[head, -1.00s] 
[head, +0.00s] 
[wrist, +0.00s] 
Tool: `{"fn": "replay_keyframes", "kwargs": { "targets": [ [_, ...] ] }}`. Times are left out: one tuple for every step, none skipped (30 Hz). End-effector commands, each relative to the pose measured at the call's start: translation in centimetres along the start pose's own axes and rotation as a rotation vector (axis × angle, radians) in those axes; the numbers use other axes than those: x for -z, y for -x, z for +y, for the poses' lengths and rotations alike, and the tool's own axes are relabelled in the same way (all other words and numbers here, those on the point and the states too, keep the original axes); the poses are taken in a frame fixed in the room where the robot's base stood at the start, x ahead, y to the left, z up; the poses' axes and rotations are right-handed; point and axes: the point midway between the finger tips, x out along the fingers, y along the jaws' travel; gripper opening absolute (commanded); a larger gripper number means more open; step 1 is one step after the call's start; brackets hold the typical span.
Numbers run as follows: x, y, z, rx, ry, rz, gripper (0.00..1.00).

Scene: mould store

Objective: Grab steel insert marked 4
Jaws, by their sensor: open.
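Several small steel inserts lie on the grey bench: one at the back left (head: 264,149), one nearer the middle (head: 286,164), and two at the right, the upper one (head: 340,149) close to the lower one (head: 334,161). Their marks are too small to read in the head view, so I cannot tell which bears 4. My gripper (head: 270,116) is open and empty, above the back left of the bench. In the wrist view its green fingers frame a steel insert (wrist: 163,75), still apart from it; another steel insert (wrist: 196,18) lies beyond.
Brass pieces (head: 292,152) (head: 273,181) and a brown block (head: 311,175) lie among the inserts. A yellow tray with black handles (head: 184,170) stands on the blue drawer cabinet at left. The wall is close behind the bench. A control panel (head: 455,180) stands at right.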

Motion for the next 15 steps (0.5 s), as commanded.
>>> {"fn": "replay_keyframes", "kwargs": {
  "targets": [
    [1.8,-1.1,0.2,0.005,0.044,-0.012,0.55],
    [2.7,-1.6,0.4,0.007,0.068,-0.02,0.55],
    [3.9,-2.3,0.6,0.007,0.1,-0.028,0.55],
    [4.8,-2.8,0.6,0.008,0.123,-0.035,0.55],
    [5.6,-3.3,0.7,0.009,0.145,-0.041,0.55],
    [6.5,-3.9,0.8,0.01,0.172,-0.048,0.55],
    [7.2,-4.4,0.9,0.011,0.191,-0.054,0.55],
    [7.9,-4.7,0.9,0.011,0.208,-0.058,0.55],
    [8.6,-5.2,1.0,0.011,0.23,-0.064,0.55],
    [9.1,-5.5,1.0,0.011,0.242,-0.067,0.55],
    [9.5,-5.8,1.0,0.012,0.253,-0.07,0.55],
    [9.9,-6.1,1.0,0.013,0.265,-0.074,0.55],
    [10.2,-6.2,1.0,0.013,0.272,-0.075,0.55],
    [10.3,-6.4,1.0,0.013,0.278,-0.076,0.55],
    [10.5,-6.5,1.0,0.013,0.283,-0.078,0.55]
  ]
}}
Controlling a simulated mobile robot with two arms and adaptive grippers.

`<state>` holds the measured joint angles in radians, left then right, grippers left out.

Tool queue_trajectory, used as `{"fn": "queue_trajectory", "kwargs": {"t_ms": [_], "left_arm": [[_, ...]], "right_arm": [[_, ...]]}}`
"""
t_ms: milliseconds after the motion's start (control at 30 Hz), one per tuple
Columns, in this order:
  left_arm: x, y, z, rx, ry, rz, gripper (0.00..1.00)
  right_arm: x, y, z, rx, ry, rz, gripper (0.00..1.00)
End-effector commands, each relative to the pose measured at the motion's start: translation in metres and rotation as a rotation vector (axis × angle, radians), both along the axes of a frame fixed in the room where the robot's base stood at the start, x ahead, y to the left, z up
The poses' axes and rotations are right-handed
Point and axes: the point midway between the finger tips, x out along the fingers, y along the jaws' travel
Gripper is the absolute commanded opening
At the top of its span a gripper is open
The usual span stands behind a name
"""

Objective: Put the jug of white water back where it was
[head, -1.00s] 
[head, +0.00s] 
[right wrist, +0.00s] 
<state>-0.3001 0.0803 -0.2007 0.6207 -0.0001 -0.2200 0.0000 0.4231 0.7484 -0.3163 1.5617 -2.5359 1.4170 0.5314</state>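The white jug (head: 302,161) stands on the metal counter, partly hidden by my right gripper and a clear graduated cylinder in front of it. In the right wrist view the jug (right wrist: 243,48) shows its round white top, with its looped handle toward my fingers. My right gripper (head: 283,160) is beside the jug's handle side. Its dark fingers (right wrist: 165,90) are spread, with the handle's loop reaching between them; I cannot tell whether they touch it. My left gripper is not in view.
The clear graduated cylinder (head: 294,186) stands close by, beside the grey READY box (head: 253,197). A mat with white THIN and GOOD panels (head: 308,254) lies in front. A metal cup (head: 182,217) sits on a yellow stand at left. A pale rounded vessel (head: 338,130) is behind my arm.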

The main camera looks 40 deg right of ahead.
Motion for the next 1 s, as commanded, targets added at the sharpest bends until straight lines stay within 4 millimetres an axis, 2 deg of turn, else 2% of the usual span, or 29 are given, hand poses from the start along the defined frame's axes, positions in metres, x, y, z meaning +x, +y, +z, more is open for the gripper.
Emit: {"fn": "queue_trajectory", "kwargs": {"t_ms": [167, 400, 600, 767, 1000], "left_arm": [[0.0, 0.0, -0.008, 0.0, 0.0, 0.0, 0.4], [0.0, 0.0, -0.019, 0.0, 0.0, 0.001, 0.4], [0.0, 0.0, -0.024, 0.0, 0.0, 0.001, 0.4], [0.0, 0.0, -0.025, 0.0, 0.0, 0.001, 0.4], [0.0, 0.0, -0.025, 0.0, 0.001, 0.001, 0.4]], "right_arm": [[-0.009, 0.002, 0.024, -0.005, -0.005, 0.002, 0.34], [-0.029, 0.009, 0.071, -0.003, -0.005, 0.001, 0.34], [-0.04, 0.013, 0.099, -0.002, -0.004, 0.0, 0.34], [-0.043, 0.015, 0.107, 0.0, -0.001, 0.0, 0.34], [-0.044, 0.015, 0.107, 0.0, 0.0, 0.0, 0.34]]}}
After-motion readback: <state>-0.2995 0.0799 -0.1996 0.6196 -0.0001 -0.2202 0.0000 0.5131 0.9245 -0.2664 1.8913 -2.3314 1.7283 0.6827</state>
┄┄┄┄┄┄┄┄┄┄
Set down, exactly and alone, the run of lines from the line that has "Controlling a simulated" to the line that has "The main camera looks 40 deg right of ahead.".

» Result for this exercise
Controlling a simulated mobile robot with two arms and adaptive grippers.

`<state>` holds the measured joint angles in radians, left then right, grippers left out.

Tool queue_trajectory, used as `{"fn": "queue_trajectory", "kwargs": {"t_ms": [_], "left_arm": [[_, ...]], "right_arm": [[_, ...]]}}`
"""
t_ms: milliseconds after the motion's start (control at 30 Hz), one per tuple
Columns, in this order:
  left_arm: x, y, z, rx, ry, rz, gripper (0.00..1.00)
  right_arm: x, y, z, rx, ry, rz, gripper (0.00..1.00)
End-effector commands, each relative to the pose measured at the motion's start: translation in metres and rotation as a rotation vector (axis × angle, radians), both along the axes of a frame fixed in the room where the robot's base stood at the start, x ahead, y to the left, z up
The poses' axes and rotations are right-handed
Point and axes: the point midway between the finger tips, x out along the fingers, y along the jaws' travel
Gripper is the absolute commanded opening
At the top of its span a gripper is open
The usual span stands behind a name
"""

Objective: Put the jug of white water back where it was
[head, -1.00s] 
[head, +0.00s] 
[right wrist, +0.00s] 
<state>-0.3001 0.0803 -0.2007 0.6207 -0.0001 -0.2200 0.0000 0.4231 0.7484 -0.3163 1.5617 -2.5359 1.4170 0.5314</state>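The white jug (head: 302,161) stands on the metal counter, partly hidden by my right gripper and a clear graduated cylinder in front of it. In the right wrist view the jug (right wrist: 243,48) shows its round white top, with its looped handle toward my fingers. My right gripper (head: 283,160) is beside the jug's handle side. Its dark fingers (right wrist: 165,90) are spread, with the handle's loop reaching between them; I cannot tell whether they touch it. My left gripper is not in view.
The clear graduated cylinder (head: 294,186) stands close by, beside the grey READY box (head: 253,197). A mat with white THIN and GOOD panels (head: 308,254) lies in front. A metal cup (head: 182,217) sits on a yellow stand at left. A pale rounded vessel (head: 338,130) is behind my arm.

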The main camera looks 40 deg right of ahead.

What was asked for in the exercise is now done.